Михаил Евграфович Салтыков-Щедрин Лесная глушь
Картины народного быта. С. Максимова. 2 тома. СПб. 1871
Существует довольно распространенное мнение, что современная русская беллетристика представляет ценность очень невеликую, и надо сознаться, что в этом мнении есть значительная доля правды. Отрывки, очерки, сцены, картинки – вот пища, которую предлагают читателю даже наиболее талантливые из наших беллетристов. О цельном, законченном создании, о всестороннем воспроизведении современности с ее борьбою и задачами нет и помину. Читатель обязывается удовлетворяться более или менее удачною разработкой частностей и затем, если желает, сам уже должен отыскивать связь между этими частностями и сводить концы с концами. А если по временам и случается, что какой-нибудь самонадеянный беллетрист решится окунуться в пучину романа или драмы, то решимость эта обыкновенно приводит к самым печальным последствиям. Или является беззастенчивое лганье, в котором самые лучшие стремления современности приносятся в жертву мамоне и недомыслию, или выводятся на сцену люди, непохожие на людей, произносятся речи, непохожие на речи, и воспроизводятся поступки, не имеющие характера поступков.
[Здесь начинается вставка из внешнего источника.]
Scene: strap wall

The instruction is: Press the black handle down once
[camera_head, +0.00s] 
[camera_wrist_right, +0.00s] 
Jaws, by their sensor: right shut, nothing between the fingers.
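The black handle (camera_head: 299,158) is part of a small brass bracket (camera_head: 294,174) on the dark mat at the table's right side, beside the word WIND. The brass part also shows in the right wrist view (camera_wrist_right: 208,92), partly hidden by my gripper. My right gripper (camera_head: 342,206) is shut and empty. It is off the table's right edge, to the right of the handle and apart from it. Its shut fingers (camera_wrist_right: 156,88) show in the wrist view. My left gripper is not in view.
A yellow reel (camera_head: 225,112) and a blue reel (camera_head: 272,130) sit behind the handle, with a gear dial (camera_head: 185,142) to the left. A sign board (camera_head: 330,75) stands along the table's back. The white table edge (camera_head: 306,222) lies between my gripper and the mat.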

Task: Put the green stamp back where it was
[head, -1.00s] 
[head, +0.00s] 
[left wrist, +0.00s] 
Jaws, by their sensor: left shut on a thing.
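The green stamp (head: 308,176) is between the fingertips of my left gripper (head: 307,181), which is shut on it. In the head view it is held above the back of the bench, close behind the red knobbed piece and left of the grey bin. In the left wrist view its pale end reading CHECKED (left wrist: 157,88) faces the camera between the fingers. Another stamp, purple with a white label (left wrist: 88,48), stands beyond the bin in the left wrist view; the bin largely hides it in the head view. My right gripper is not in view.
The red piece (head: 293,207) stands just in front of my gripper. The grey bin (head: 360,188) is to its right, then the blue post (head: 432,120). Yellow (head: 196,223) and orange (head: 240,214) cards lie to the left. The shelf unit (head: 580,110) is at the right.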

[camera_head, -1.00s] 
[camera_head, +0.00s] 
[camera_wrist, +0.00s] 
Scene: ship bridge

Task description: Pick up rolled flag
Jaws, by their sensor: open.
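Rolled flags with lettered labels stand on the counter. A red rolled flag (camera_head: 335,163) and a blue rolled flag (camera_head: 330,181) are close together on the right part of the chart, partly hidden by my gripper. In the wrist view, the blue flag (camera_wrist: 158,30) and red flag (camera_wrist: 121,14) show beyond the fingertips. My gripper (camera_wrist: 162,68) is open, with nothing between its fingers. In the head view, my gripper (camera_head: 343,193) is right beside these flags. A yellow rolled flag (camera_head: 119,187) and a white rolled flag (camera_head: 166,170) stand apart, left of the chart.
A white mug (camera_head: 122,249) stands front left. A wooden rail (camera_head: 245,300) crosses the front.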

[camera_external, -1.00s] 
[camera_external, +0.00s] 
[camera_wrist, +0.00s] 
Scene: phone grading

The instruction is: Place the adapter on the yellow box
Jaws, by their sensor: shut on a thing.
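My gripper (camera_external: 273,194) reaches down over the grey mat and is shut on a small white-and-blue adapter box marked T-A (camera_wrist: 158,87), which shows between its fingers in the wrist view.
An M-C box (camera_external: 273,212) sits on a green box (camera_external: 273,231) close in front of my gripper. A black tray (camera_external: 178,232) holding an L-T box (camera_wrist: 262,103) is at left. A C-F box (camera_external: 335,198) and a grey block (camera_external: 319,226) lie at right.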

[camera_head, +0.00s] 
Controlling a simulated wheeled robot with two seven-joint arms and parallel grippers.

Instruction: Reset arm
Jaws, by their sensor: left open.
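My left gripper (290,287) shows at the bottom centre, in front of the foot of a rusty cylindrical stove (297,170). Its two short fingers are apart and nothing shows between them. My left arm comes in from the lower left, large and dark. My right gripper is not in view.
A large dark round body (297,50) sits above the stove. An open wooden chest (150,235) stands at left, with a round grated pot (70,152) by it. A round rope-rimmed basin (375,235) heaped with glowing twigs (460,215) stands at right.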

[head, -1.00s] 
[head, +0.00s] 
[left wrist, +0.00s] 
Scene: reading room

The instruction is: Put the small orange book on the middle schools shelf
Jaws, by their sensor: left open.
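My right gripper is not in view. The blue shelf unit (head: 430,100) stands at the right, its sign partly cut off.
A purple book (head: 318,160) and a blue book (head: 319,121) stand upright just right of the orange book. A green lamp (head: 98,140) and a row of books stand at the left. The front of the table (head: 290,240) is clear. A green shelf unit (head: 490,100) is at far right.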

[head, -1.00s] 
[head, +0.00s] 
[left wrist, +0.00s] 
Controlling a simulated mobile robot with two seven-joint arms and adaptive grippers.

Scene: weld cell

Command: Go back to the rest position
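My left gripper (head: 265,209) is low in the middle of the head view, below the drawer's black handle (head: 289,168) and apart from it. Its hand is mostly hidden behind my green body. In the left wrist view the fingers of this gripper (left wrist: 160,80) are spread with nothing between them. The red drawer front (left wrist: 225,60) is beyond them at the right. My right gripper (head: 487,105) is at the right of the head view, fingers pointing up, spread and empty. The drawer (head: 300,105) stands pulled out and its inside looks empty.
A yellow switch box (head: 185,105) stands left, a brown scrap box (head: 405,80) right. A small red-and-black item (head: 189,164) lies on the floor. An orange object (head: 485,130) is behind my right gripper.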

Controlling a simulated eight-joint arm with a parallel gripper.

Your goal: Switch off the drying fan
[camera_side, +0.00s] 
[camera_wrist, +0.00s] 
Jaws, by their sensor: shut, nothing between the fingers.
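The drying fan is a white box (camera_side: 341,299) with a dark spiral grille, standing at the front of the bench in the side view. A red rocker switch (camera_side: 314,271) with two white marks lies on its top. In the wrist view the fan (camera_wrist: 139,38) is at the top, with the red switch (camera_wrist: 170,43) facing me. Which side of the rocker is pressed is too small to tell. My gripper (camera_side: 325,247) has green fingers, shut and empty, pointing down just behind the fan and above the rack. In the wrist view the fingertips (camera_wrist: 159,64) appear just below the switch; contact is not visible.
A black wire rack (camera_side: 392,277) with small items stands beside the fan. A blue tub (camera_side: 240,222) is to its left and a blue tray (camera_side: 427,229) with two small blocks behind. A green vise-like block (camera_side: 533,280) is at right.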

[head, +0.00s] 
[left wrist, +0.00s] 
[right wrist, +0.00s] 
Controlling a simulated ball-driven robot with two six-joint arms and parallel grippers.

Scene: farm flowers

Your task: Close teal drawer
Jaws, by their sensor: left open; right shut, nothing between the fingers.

В первом случае читатель присутствует при постыднейшей вакханалии, в которой яркость красок и развязное отношение к вещам и событиям служат заменой таланта; во втором – читатель с недоумением видит перед собой византийский иконостас, в котором нет ни одной не покоробленной доски, слышит гнусавое пение и делается свидетелем ни с чем не сообразных кружений, маханий и других того же сорта упражнений.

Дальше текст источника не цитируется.